> [Do this]:
Reproduce the listing below from the line with "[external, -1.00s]" to the line with "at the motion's", both lines included, character for character, minus any pictures.

> [Excerpted data]:
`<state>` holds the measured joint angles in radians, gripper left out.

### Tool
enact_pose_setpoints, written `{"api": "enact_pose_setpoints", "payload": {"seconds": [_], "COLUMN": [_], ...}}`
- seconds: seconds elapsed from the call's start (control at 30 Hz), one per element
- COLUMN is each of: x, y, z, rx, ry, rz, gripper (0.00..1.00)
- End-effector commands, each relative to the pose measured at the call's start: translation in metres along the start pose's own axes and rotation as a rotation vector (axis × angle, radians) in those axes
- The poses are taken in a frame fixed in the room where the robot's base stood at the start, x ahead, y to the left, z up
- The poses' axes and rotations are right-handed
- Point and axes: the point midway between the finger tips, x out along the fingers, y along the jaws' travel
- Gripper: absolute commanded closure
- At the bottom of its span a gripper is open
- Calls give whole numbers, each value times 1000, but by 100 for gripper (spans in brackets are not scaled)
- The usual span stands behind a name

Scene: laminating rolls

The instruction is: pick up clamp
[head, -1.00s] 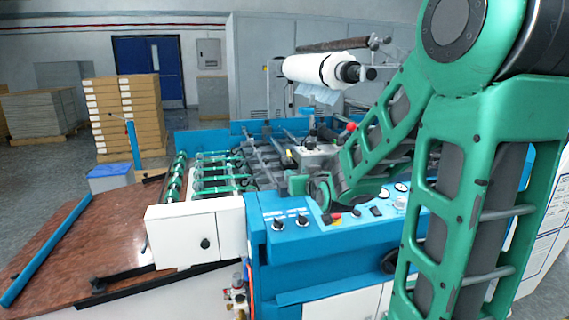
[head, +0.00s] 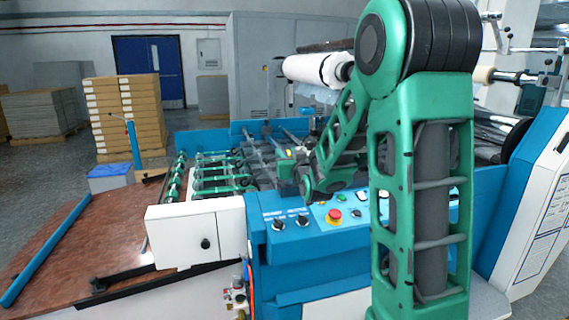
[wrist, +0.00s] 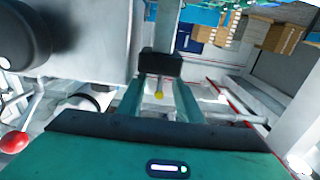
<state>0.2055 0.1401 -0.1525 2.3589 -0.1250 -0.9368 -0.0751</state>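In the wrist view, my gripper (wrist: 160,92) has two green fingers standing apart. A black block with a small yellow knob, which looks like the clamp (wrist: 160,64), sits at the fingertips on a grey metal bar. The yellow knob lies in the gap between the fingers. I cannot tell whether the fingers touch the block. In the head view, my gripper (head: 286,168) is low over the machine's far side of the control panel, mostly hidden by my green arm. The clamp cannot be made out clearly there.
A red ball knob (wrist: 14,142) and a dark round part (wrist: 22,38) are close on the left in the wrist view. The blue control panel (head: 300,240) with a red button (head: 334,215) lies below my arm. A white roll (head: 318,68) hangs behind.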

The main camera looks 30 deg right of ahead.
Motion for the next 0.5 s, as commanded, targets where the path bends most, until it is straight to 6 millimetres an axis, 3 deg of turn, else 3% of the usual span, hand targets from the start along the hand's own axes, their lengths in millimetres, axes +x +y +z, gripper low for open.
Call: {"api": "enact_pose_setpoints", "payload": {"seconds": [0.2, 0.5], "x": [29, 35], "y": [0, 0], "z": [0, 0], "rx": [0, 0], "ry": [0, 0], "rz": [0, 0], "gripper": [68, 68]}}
---
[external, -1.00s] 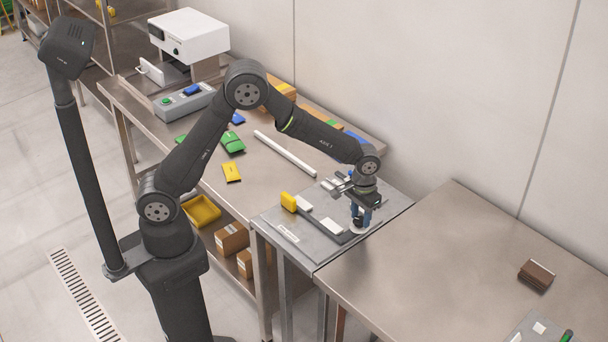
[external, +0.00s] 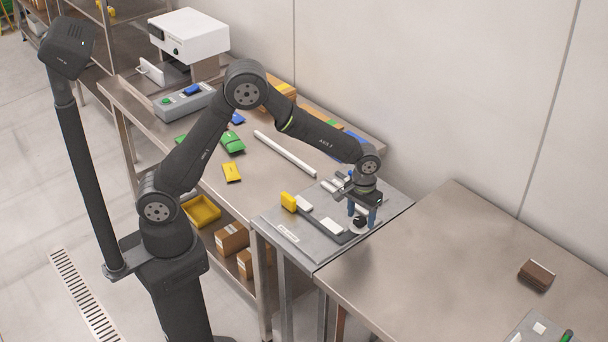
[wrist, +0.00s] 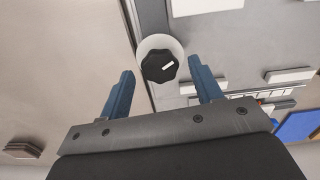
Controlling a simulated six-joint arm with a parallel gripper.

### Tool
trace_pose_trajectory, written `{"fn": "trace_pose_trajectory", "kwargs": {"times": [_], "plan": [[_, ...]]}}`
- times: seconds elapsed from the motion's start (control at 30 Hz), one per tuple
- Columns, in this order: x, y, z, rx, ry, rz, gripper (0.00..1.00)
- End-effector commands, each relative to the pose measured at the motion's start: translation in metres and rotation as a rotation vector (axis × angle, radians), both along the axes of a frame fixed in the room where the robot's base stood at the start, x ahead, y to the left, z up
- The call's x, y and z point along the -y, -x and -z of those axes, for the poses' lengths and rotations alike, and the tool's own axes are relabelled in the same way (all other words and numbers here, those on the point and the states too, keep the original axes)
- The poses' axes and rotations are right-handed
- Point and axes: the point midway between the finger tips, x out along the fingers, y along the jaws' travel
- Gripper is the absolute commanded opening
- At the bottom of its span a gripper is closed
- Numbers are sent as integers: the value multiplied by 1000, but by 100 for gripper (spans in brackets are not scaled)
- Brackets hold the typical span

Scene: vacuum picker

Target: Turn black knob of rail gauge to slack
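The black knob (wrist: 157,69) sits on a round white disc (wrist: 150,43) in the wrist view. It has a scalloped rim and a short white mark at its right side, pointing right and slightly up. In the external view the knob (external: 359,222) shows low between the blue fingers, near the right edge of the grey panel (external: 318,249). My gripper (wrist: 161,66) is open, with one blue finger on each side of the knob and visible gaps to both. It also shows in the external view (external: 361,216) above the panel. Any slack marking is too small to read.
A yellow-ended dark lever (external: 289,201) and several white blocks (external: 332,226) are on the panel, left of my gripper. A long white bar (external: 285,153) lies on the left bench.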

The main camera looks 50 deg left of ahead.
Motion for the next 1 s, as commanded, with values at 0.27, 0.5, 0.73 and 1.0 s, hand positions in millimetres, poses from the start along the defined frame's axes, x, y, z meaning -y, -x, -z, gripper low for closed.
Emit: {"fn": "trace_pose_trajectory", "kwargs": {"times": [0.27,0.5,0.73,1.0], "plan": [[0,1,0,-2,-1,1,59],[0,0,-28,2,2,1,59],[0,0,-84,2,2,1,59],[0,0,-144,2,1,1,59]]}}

> [Task solution]:
[external, -1.00s] 
[external, +0.00s] 
[wrist, +0.00s] 
Controlling a simulated six-joint arm with a parallel gripper.

### Tool
trace_pose_trajectory, written `{"fn": "trace_pose_trajectory", "kwargs": {"times": [_], "plan": [[_, ...]]}}`
- times: seconds elapsed from the motion's start (control at 30 Hz), one per tuple
- Columns, in this order: x, y, z, rx, ry, rz, gripper (0.00..1.00)
- End-effector commands, each relative to the pose measured at the motion's start: translation in metres and rotation as a rotation vector (axis × angle, radians), both along the axes of a frame fixed in the room where the robot's base stood at the start, x ahead, y to the left, z up

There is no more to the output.